Below is a listing to transcribe in full and exactly; keep the pictures out.

** Start **

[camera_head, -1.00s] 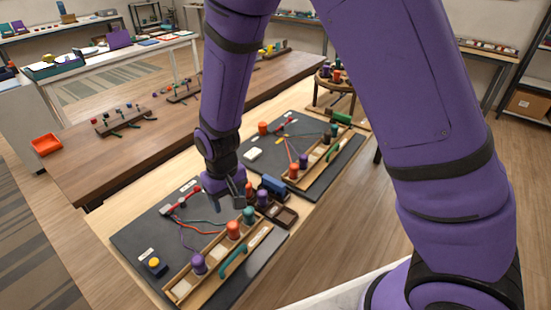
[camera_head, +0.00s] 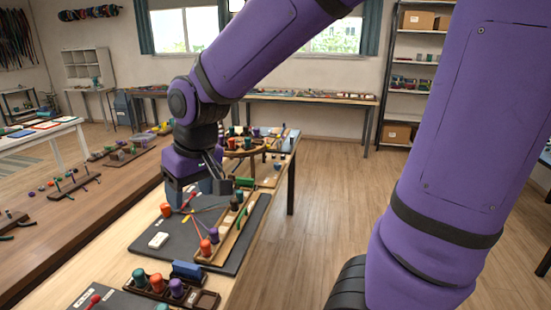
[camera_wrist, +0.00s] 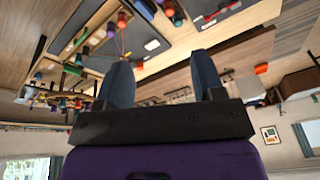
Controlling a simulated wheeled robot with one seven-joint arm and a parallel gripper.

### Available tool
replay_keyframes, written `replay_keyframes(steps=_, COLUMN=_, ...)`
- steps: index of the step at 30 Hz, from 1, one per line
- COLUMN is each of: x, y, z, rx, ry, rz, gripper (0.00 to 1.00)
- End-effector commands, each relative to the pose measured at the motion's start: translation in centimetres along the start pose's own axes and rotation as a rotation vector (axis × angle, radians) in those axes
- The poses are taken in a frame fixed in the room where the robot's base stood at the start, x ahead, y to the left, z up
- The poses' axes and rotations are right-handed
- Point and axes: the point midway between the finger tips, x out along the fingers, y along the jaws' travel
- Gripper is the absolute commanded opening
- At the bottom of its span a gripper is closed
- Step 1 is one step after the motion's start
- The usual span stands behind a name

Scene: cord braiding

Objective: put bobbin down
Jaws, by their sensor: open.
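My gripper (camera_head: 218,172) is open and raised above the far dark mat (camera_head: 185,230) in the head view. In the wrist view my gripper (camera_wrist: 163,75) shows two spread fingers with nothing held between them. A dark tray (camera_head: 207,299) at the bottom of the head view holds a teal bobbin (camera_head: 139,277), an orange bobbin (camera_head: 157,283) and a purple bobbin (camera_head: 176,288), all upright.
A blue block (camera_head: 187,270) lies behind the dark tray. A white block (camera_head: 158,240) and a lone orange bobbin (camera_head: 166,209) are on the mat's left side. A round wooden stand (camera_head: 240,152) with bobbins is behind my gripper. The floor at right is clear.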

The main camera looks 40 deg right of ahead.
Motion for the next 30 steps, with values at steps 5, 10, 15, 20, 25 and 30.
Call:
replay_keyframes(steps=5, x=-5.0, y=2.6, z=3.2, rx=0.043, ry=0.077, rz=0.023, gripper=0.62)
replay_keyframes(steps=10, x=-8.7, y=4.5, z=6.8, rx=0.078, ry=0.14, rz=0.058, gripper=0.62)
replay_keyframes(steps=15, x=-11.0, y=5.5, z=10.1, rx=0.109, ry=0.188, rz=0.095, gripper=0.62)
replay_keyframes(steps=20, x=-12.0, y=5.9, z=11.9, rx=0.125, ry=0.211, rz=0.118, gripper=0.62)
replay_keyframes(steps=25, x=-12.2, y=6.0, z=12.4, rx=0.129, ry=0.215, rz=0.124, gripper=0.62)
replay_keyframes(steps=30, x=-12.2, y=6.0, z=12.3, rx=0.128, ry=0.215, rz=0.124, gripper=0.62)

** End **

Exercise answer:
[camera_head, -1.00s] 
[camera_head, +0.00s] 
[camera_wrist, +0.00s] 
Controlling a simulated wheeled robot with one seven-joint arm and a parallel gripper.

### Available tool
replay_keyframes, written `replay_keyframes(steps=_, COLUMN=_, ...)`
- steps: index of the step at 30 Hz, from 1, one per line
- COLUMN is each of: x, y, z, rx, ry, rz, gripper (0.00 to 1.00)
- End-effector commands, each relative to the pose measured at the motion's start: translation in centimetres along the start pose's own axes and rotation as a rotation vector (axis × angle, radians) in those axes
- The poses are taken in a frame fixed in the room where the robot's base stood at the start, x ahead, y to the left, z up
- The poses' axes and rotations are right-handed
- Point and axes: the point midway between the finger tips, x out along the fingers, y along the jaws' travel
- Gripper is the absolute commanded opening
- At the bottom of its span a gripper is closed
- Step 1 is one step after the motion's start
- The usual span stands behind a name

Scene: cord braiding

Objective: put bobbin down
Jaws, by their sensor: open.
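My gripper (camera_head: 218,172) is open and raised above the far dark mat (camera_head: 185,230) in the head view. In the wrist view my gripper (camera_wrist: 163,75) shows two spread fingers with nothing held between them. A dark tray (camera_head: 207,299) at the bottom of the head view holds a teal bobbin (camera_head: 139,277), an orange bobbin (camera_head: 157,283) and a purple bobbin (camera_head: 176,288), all upright.
A blue block (camera_head: 187,270) lies behind the dark tray. A white block (camera_head: 158,240) and a lone orange bobbin (camera_head: 166,209) are on the mat's left side. A round wooden stand (camera_head: 240,152) with bobbins is behind my gripper. The floor at right is clear.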

The main camera looks 40 deg right of ahead.
Motion for the next 30 steps, with values at steps 5, 10, 15, 20, 25 and 30.
Call:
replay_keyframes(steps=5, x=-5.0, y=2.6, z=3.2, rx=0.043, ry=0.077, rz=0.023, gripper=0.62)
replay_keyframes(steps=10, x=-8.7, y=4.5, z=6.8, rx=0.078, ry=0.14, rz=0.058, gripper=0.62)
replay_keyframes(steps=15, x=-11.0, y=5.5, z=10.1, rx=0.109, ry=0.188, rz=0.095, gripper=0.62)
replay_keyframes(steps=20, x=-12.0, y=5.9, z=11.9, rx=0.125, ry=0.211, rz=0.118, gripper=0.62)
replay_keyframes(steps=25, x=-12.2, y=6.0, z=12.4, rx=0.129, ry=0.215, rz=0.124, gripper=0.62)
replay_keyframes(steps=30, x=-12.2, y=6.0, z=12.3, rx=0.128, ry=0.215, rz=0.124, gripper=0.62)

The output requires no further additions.